また、機械仕掛けの巨大なコングの「手」を作り、ヒロインと絡むシーンで使用。この「手」がまた異常に良く出来ていて、映画にとてつもないリアリティを与えている。P・J版とは全然別の『キング・コング』として観れば、意外に面白いと言えるかもしれない。


ちなみに、10年後にまたもやラウレンティスとギラーミンが組んで、よせばいいのに性懲りも無くキング・コング2』(86年)を作っているのだ、トホホ。しかし、1作目のラストでヘリの機銃に撃たれたキング・コングは、高層ビルの屋上から落ちて死んでいる。
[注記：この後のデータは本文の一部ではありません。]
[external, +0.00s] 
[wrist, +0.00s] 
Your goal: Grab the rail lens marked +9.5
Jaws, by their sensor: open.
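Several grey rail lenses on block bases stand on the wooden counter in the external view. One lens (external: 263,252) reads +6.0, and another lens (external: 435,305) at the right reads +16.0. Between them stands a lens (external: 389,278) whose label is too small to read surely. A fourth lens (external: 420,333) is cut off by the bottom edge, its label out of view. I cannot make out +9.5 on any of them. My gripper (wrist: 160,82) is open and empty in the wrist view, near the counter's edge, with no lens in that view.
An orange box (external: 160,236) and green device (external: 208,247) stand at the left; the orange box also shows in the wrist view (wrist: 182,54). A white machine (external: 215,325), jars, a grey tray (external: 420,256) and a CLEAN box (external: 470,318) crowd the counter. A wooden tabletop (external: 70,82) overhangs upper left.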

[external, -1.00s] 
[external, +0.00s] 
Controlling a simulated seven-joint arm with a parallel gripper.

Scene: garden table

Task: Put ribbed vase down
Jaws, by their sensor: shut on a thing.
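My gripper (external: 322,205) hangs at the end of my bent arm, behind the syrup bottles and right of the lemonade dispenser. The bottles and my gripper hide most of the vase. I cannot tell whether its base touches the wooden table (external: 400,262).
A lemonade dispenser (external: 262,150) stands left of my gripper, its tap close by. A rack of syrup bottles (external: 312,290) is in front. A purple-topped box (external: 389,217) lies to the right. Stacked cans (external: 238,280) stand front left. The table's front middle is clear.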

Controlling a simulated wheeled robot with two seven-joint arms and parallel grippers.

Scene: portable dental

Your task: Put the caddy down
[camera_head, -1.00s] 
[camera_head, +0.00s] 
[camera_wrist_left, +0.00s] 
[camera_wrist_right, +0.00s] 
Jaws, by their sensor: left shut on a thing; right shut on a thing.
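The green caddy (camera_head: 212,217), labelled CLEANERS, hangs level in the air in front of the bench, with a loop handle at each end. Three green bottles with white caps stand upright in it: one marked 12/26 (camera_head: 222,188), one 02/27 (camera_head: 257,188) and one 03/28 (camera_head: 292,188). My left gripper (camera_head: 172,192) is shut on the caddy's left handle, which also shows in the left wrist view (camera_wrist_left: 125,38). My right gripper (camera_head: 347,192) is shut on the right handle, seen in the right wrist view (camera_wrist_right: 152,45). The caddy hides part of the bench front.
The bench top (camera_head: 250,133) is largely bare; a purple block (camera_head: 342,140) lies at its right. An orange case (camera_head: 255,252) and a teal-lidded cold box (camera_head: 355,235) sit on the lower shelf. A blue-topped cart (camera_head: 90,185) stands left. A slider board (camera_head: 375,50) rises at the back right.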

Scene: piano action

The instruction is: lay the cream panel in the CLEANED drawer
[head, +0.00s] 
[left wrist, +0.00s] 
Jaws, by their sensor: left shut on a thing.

いったいどうやって続編を作るんだろう?と思ったら「死んだはずのコングは、実は昏睡状態で生きてました」という、『宇宙戦艦ヤマト・完結編』(83年)の沖田艦長みたいな荒業で堂々と復活。

その上、コングに嫁さんが出来てラブラブ状態となり、最後にはなんと子供まで生まれてしまうという、「いったい、何をどうしたらこんな下らないストーリーを思いつけるのだろう?」と感心するぐらいバカバカしい内容に全米が驚愕した。

前作を反省し過ぎたのか、正反対の方向へベクトルがぶっ飛んだようなワケの分からない物語と成り果て、世界中のコングファンが頭を抱えたそうだ。僕は公開時に劇場で観たんだけど…、まあ「コメントを差し控えたいぐらいつまらなかった」とだけ言っておこう(苦笑)。